5 Things to Consider Before Using A DIY Website Builder
Small business and startup owners spend too much money and invest unnecessary hours on “quick and easy” DIY website builders.
In the beginning, building your own website looks easy. Just sign up, pick your colors, upload some images, add text about your business, drag a few boxes around and publish. After that, your website is live and instantly, your phone is ringing off the hook! This is too good to be true, right? Yes. By and Large, this is not how they really work.
In reality, DIY website builders are not transparent about the process. In general, free versions do not offer full-featured platforms. They “give” you a platform to build your website on, however you don’t get an effective website. Effective small business websites attract, engage and convert visitors into loyal customers. In this post, I explain why you can’t get an effective website “in just minutes.” Here are 5 key points often overlooked:
1. It’s Not Really “Quick and Easy”
Building websites on DIY website builders actually takes a lot of trial and error. First, you make mistakes. Then you experience frustration because you begin realize that your website doesn’t look or function the way it was supposed to. Why the frustration?
Free versions of DIY website builders offer a bare-bones set of tools. In order to access added more features, such as search engine optimization tools for ranking your site in search results, you pay extra.
Similarly, if you want your customers to have the ability to book appointments directly from your website, you need a premium app for that. If you want to take payment for the bookings, you need another app. Apps, or plugins, are usually sold on the DIY web builder’s “marketplace” and prices range from $4-$20/month.
2. Domain Names and Subdomains
Your domain name is what people enter in the URL field when they want to visit your website. Do you want your website to be yourbusiness.com? That’s not free.
By default, the DIY website builder creates a subdomain for your website, so instead of yourbusiness.com, you get yourbusiness.theirbusiness.com. Removing their name is another upgrade.
In contrast, it’s not expensive or overly difficult to purchase and setup a domain name specific to your business. Plenty of web hosting companies offer advice at a low cost.
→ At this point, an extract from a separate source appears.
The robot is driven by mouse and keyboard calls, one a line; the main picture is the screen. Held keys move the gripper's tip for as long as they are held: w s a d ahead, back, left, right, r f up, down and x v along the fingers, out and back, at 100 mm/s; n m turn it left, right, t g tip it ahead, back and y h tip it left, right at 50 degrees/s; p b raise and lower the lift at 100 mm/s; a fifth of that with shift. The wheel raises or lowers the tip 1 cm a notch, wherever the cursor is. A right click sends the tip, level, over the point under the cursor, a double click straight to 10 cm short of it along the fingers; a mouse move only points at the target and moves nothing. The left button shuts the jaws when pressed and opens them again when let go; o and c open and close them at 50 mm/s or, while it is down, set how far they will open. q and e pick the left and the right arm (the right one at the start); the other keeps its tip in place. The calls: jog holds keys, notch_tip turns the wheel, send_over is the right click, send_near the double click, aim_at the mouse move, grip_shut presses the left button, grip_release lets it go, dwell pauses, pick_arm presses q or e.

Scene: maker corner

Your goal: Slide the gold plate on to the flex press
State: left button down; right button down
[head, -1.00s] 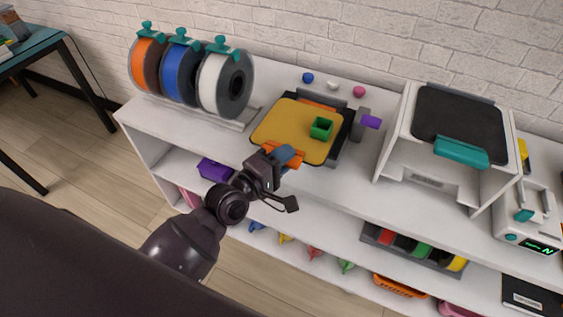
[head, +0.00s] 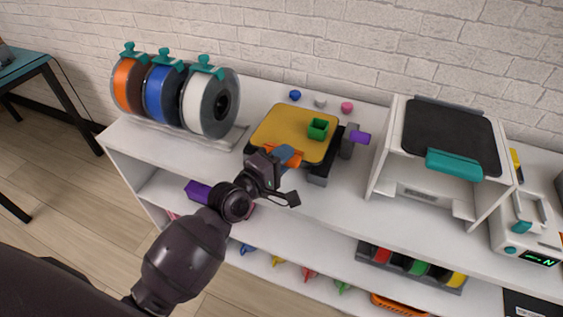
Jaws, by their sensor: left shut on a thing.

3. Search Engine Optimization (SEO) for DIY Website Builders
At Consonant Marketing, we often repeat the phrase, “make your website work for you.” We view a company’s website as a virtual sales rep. In other words, it should make your phone ring. A website that is properly optimized for SEO generates leads from the internet.
If your website is not SEO optimized, it’s not appearing on the first two pages of search engine results. At this point, you might as well not have a website at all. Think about it, how many times you go past the third page when you search for something online?
SEO upgrades for DIY website builders are often subpar. For instance, many plugins return false positives to the user. The plugins often tell users the page is optimized when in reality, it’s not. A search expert can eventually make any web page rank on Google. On the other hand, DIY builders market to average small business owners. For this reason, SEO is not “quick and easy” using these services. All things considered, we recommend working with a professional.
4. DIY Website Builder Templates and Design
Unless you already know the basics of graphics and web design, it’s difficult to make a DIY template look unique. The standard templates are pretty basic. In addition, they’re not fully-customizable. For this reason, it takes a lot of work to get them to look modern and reflect your brand properly.
5. Hosting and Website Ownership
DIY website builders are categorized as Software as a Service, meaning the website applications are hosted by their company, then made available online to customers. They use proprietary Content Management Systems which do not allow you to add or edit additional applications and integrations without paying. As a result, true customization is nearly impossible.
Additionally, DIY website builders host all of your files. Namely, photos, documents and downloadable content. You publish your files on their servers to make them available to the public on a website template via your associated domain name. (See #2) Although you own the photos and text, you don’t own the website. That being said, you can’t easily switch from one builder to another. For this reason, you’re essentially locked into a never-ending lease.
In contrast, I suggest owning your company’s website from the beginning. By doing so, you retain full access to all of your files. Your company owns the code, images, CMS, etc. As a result, you are free to move from host to host with ease.
The Long Run
Generally, DIY website builders are a headache. The time you spend trying to build an effective website is time that could be spent on other important aspects of your business. Consequently, the entire process can potentially impact your small business in a negative way.
For these reasons, I suggest avoiding DIY website builders altogether. All in all, it’s best to invest your time and resources into a fully-customizable, SEO optimized, unique-looking website that accurately represents your brand. In the long run, you save time, money and even your sanity.